■ The task
Each line below must be set down exactly; omit any image you find.

■ Collected material
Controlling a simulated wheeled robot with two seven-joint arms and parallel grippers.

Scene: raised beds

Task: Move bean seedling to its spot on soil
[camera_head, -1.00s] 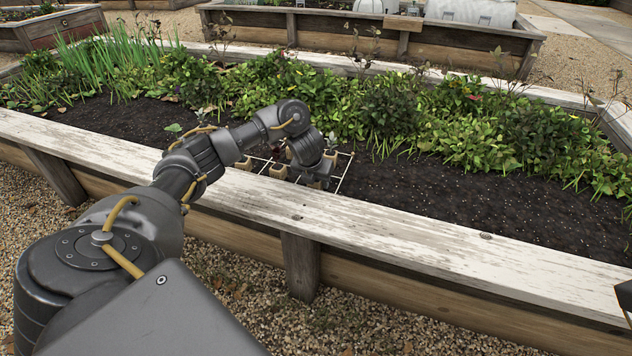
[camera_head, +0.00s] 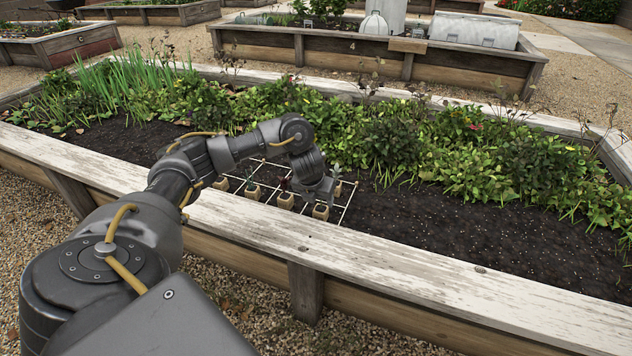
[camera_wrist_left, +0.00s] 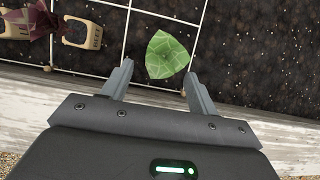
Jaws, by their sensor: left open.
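A seedling with a broad pale-green leaf (camera_wrist_left: 167,55), seemingly the bean seedling, shows in the left wrist view just beyond and between my left fingertips. Its base is hidden under the leaf. My left gripper (camera_wrist_left: 158,84) is open, with nothing between its fingers. In the head view my left gripper (camera_head: 323,194) points down over the front right of a white string grid (camera_head: 348,203) on the soil (camera_head: 440,215). A tan pot (camera_head: 320,211) stands just below it. My right gripper is out of view.
Several tan pots, including one with a dark red plant (camera_head: 286,199), stand left of my gripper. A pot labelled BEET (camera_wrist_left: 82,35) is at upper left in the wrist view. The white plank edge (camera_head: 400,257) lies in front; leafy plants (camera_head: 400,130) grow behind. Bare soil lies right.

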■ Written reply
Controlling a simulated wheeled robot with two seven-joint arms and parallel grippers.

Scene: raised beds

Task: Move bean seedling to its spot on soil
[camera_head, -1.00s] 
[camera_head, +0.00s] 
[camera_wrist_left, +0.00s] 
Jaws, by their sensor: left open.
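A seedling with a broad pale-green leaf (camera_wrist_left: 167,55), seemingly the bean seedling, shows in the left wrist view just beyond and between my left fingertips. Its base is hidden under the leaf. My left gripper (camera_wrist_left: 158,84) is open, with nothing between its fingers. In the head view my left gripper (camera_head: 323,194) points down over the front right of a white string grid (camera_head: 348,203) on the soil (camera_head: 440,215). A tan pot (camera_head: 320,211) stands just below it. My right gripper is out of view.
Several tan pots, including one with a dark red plant (camera_head: 286,199), stand left of my gripper. A pot labelled BEET (camera_wrist_left: 82,35) is at upper left in the wrist view. The white plank edge (camera_head: 400,257) lies in front; leafy plants (camera_head: 400,130) grow behind. Bare soil lies right.

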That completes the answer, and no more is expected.